Given a string s, reverse the string according to the following rules:

  • All the characters that are not English letters remain in the same position.
  • All the English letters (lowercase or uppercase) should be reversed.

Return s after reversing it.

 

Example 1:

Input: s = "ab-cd"
Output: "dc-ba"

Example 2:

Input: s = "a-bC-dEf-ghIj"
Output: "j-Ih-gfE-dCba"

Example 3:

Input: s = "Test1ng-Leet=code-Q!"
Output: "Qedo1ct-eeLg=ntse-T!"

 

Constraints:

  • 1 <= s.length <= 100
  • s consists of characters with ASCII values in the range [33, 122].
  • s does not contain '\"' or '\\'.

Solutions

Solution 1: Two Pointers

We use two pointers $i$ and $j$ to point to the head and tail of the string respectively. When $i &lt; j$, we continuously move $i$ and $j$ until $i$ points to an English letter and $j$ points to an English letter, then we swap $s[i]$ and $s[j]$. Finally, we return the string.
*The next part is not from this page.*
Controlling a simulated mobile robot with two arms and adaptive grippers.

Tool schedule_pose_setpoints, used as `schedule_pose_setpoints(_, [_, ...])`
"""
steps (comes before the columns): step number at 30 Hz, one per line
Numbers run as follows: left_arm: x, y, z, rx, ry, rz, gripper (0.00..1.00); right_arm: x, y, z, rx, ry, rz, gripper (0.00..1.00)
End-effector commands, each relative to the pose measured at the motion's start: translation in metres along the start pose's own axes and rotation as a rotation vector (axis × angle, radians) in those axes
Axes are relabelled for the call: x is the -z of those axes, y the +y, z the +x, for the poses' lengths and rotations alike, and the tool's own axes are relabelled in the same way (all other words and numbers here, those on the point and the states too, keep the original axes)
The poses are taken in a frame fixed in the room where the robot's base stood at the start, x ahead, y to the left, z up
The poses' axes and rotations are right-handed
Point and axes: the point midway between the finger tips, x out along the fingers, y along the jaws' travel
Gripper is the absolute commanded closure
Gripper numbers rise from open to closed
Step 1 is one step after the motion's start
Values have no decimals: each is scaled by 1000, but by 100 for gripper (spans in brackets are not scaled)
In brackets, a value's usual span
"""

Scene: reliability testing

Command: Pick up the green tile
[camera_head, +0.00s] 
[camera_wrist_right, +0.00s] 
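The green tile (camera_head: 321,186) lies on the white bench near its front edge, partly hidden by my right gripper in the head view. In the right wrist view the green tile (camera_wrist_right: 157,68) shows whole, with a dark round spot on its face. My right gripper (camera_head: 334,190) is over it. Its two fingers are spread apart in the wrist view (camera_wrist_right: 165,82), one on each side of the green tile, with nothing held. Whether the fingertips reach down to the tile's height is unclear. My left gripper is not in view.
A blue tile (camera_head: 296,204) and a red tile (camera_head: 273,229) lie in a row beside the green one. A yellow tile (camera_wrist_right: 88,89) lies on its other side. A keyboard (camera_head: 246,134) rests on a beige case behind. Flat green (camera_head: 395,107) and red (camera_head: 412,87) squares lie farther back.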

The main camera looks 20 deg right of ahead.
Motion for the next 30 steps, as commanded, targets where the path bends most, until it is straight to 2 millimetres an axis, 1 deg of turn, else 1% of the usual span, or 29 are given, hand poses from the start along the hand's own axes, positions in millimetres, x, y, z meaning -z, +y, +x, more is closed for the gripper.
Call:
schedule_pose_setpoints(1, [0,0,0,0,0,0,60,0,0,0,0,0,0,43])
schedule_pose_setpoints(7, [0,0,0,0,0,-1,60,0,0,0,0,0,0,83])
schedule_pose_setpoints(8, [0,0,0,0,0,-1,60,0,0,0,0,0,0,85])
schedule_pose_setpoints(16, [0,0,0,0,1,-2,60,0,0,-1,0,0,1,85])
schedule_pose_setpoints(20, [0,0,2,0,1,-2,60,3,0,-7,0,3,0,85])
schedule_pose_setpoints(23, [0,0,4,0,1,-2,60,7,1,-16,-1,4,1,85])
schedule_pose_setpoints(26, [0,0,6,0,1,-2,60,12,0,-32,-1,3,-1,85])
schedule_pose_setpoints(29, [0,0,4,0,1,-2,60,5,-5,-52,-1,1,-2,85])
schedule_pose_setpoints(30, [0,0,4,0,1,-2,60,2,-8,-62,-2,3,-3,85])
The time complexity is $O(n)$, and the space complexity is $O(n)$, where $n$ is the length of the string.

Python3

class Solution:
    def reverseOnlyLetters(self, s: str) -> str:
        cs = list(s)
        i, j = 0, len(cs) - 1
        while i < j:
            while i < j and not cs[i].isalpha():
                i += 1
            while i < j and not cs[j].isalpha():
                j -= 1
            if i < j:
                cs[i], cs[j] = cs[j], cs[i]
                i, j = i + 1, j - 1
        return "".join(cs)

Java

class Solution {
    public String reverseOnlyLetters(String s) {
        char[] cs = s.toCharArray();
        int i = 0, j = cs.length - 1;
        while (i < j) {
            while (i < j && !Character.isLetter(cs[i])) {
                ++i;
            }
            while (i < j && !Character.isLetter(cs[j])) {
                --j;
            }
            if (i < j) {
                char t = cs[i];
                cs[i] = cs[j];
                cs[j] = t;
                ++i;
                --j;
            }
        }
        return new String(cs);
    }
}

C++

class Solution {
public:
    string reverseOnlyLetters(string s) {
        int i = 0, j = s.size() - 1;
        while (i < j) {
            while (i < j && !isalpha(s[i])) {
                ++i;
            }
            while (i < j && !isalpha(s[j])) {
                --j;
            }
            if (i < j) {
                swap(s[i++], s[j--]);
            }
        }
        return s;
    }
};

Go

func reverseOnlyLetters(s string) string {
	cs := []rune(s)
	i, j := 0, len(s)-1
	for i < j {
		for i < j && !unicode.IsLetter(cs[i]) {
			i++
		}
		for i < j && !unicode.IsLetter(cs[j]) {
			j--
		}
		if i < j {
			cs[i], cs[j] = cs[j], cs[i]
			i++
			j--
		}
	}
	return string(cs)
}

TypeScript

function reverseOnlyLetters(s: string): string {
    const cs = [...s];
    let [i, j] = [0, cs.length - 1];
    while (i < j) {
        while (!/[a-zA-Z]/.test(cs[i]) && i < j) {
            i++;
        }
        while (!/[a-zA-Z]/.test(cs[j]) && i < j) {
            j--;
        }
        [cs[i], cs[j]] = [cs[j], cs[i]];
        i++;
        j--;
    }
    return cs.join('');
}

Rust

impl Solution {
    pub fn reverse_only_letters(s: String) -> String {
        let mut cs: Vec<char> = s.chars().collect();
        let n = cs.len();
        let mut l = 0;
        let mut r = n - 1;
        while l < r {
            if !cs[l].is_ascii_alphabetic() {
                l += 1;
            } else if !cs[r].is_ascii_alphabetic() {
                r -= 1;
            } else {
                cs.swap(l, r);
                l += 1;
                r -= 1;
            }
        }
        cs.iter().collect()
    }
}